Sunday Choir Concert | Photo by Emily Mancuso | The Wright State Guardian


The Collegiate Choir filled the Creative Arts Center with songs honoring victims of hate crimes and the beauty of earth.

Preparation for the concert 

The event took place on March 26 at 4 p.m. in the Schuster Hall of the Creative Arts Center.

Practice and preparation began in earnest in January with three classes per week for formal instruction and daily individual preparations.

Newly appointed director of choral studies, Dr. Nathan Nagir, not only arranged the concert and its theme but also earned the trust and respect of choir members.

“I think a lot of us [choir members] would have dropped out if we didn’t have this kind of unity. With our love for music, without the support system a lot of us wouldn’t have pursued this,” Jay Averett, a junior music education major, said.

Every class session included working with collaborative pianist Amy Gray, who has worked with Wright State since 2002 as pianist and instructor.

The director revealed the theme, “Ugliness in Beauty,” only a few days before the choir concert. senior music and laboratory science major Samantha Leal explained what this theme truly meant. 

“The first part is outlining the differences between nature and the ugliness of human people because we talk about how the earth is beautiful. We talk about how nature is pure and beautiful, and then we talk about some ugly things that have happened in human history, especially American history, like one of the songs referencing slavery,” Leal said.

The concert

Dr. Nagir welcomed audience members at the start, honoring those who came to support friends and family and the vocal performance faculty that made the concert possible.

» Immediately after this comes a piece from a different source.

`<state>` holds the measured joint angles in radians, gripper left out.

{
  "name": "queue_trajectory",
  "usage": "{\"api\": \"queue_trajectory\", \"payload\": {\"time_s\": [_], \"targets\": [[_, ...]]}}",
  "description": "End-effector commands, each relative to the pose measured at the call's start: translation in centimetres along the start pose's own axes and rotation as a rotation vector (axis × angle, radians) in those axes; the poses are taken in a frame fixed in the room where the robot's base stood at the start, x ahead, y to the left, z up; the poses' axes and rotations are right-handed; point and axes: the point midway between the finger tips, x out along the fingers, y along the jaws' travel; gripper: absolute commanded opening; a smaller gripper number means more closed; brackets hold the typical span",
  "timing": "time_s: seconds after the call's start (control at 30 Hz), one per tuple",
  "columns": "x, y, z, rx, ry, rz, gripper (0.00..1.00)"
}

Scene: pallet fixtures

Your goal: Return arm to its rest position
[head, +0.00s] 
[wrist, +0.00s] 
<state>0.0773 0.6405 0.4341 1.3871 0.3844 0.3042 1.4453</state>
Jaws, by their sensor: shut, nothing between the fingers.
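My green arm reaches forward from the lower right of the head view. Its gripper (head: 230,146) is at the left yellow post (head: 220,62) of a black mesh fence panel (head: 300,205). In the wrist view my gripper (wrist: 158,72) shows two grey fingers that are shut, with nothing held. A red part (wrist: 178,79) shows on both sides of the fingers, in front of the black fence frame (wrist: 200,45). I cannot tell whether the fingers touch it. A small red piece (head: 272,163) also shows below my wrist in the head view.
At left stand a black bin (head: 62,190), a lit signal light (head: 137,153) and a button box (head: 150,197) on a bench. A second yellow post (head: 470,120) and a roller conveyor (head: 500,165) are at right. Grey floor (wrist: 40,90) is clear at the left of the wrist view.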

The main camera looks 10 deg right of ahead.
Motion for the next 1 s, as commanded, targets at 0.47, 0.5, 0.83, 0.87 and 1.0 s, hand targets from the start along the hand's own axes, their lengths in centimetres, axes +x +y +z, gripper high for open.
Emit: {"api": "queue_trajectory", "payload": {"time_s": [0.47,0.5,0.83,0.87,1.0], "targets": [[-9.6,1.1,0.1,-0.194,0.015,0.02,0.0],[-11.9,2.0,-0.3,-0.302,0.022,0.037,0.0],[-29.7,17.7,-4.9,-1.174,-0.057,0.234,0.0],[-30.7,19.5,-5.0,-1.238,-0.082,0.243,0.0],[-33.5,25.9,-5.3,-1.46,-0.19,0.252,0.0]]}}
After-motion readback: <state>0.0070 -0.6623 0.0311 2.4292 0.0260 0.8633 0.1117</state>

Beginning shortly after 4 p.m., choir members stood in the aisles between the audience rows for the choirs’ first song, Frank Ticheli’s “Earth Song,” before moving to the stage.

The choir also performed works by composers Rheinberger, Gibbs, Lauridsen, Valverde, Whitacre and Runestad.

The first section of the program had a traditional and almost ethereal tone. The latter half of the program mainly consisted of selections from “Considering Matthew Shepard” by Craig Hella Johnson.

The suite of music honors Matthew Shepard, a 21-year-old gay man who died as a result of a hate crime. Interspersed within the suite were choir members speaking recitations that tell the story of Shepard’s life and death.

“On October 6, 1998, this University of Wyoming student, whom his mother and father called Matt, was kidnapped, beaten and left to die, in what became an infamous act of brutality and one of America’s most notorious hate crimes,” a selection from the first recitation reads. 

Composed of approximately 20 soprano, tenor, alto and bass voices, choir members reflected on the challenge of performing such works, especially with such a small choir.

“We’re basically performing music that should have a choir of 100 or at least 50, but it really shows that everybody, in collegiate [choir] has been working so hard, and everybody who’s been working in treble and tenor and bass chorus have also been working so hard to basically do the work of at least two or three voices,” sophomore vocal performance major Ellie Schwarzman said.

The later half was also more instrument-based with additions of violin, viola, cello, bass, clarinet, guitar and percussion.

The concert concluded with “Let My Love Be Heart” by Jake Runestad and ended at approximately 5:30 p.m. to a standing ovation from the whole audience.